The key is the three pillars of a sustainable energy future, he said. They are sustainable power generation like solar, wind, hydro and nuclear; stationary batteries; and electric transportation.
“Once we have those three pillars in place, we’ll have a sustainable future for as long as the sun shines and the wind blows,” Musk said. “It will very much be a joint effort. The utilities have the wires; they’re the distributors of electricity. It’s hard work to actually put that generation in place and transport it to where it gets used, but we have to take advantage of the valleys of power production.”
Of course, he pushed Tesla Energy’s Powerwall as part of the equation. The sleek rechargeable lithium-ion residential battery stores solar energy for self-consumption, time-of-use load shifting and backup power. Aggregated together, they can be even more beneficial to the grid, Musk said.

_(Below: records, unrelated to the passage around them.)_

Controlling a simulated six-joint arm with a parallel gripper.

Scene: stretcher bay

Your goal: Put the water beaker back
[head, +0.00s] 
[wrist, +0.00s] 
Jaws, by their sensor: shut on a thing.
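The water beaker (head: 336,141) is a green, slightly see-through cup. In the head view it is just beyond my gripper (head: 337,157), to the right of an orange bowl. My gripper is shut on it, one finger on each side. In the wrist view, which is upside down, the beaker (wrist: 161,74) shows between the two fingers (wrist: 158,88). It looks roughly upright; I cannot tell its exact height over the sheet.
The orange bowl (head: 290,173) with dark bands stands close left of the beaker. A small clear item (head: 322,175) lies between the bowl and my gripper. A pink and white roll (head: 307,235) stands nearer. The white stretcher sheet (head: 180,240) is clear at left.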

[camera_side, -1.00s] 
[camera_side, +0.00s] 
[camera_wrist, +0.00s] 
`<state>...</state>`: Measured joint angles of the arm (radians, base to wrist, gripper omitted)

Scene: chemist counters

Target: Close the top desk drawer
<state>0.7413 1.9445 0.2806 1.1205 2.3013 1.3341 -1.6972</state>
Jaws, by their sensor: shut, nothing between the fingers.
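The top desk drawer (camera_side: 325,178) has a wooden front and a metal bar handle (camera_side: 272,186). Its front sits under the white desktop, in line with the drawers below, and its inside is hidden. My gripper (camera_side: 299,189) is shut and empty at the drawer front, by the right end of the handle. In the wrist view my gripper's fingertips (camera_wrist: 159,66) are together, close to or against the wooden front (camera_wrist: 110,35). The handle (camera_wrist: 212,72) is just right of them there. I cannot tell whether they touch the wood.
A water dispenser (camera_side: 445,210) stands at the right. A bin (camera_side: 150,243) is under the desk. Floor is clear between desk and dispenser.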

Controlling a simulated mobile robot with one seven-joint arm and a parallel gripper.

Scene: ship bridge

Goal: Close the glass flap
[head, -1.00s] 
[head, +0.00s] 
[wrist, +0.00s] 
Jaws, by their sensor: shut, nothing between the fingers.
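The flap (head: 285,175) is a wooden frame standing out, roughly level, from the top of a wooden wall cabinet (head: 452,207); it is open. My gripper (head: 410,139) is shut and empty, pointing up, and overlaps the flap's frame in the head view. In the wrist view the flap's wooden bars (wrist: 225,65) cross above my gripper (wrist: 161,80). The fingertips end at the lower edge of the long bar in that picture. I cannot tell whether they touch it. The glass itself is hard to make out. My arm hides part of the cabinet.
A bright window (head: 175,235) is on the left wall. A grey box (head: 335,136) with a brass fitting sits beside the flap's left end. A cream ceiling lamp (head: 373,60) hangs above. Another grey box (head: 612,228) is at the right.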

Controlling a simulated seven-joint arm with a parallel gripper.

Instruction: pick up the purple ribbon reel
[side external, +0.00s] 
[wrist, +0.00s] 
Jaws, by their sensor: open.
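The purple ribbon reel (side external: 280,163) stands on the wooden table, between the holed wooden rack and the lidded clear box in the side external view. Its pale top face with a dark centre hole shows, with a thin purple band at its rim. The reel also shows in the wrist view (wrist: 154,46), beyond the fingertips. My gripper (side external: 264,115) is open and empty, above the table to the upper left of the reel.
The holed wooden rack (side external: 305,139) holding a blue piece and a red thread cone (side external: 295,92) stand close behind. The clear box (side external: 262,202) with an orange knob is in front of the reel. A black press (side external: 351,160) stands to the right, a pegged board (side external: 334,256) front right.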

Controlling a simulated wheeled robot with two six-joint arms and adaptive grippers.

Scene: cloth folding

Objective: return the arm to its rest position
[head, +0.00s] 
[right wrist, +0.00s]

“You’re operating collectively and helping to stabilize and preserve everything. The Powerwall battery pack is a helpful part of solving the energy problem because there’s a lot of neighborhoods where it’s hard to get incremental power to that neighborhood because you need more substations and you need more wires. Local storage helps alleviate some very boring situations where it’s just so frustratingly difficult to get more power to that neighborhood. It’s really a big deal and really helpful because obviously, it’s battery at scale, and it pumps electricity. We can do electricity better.”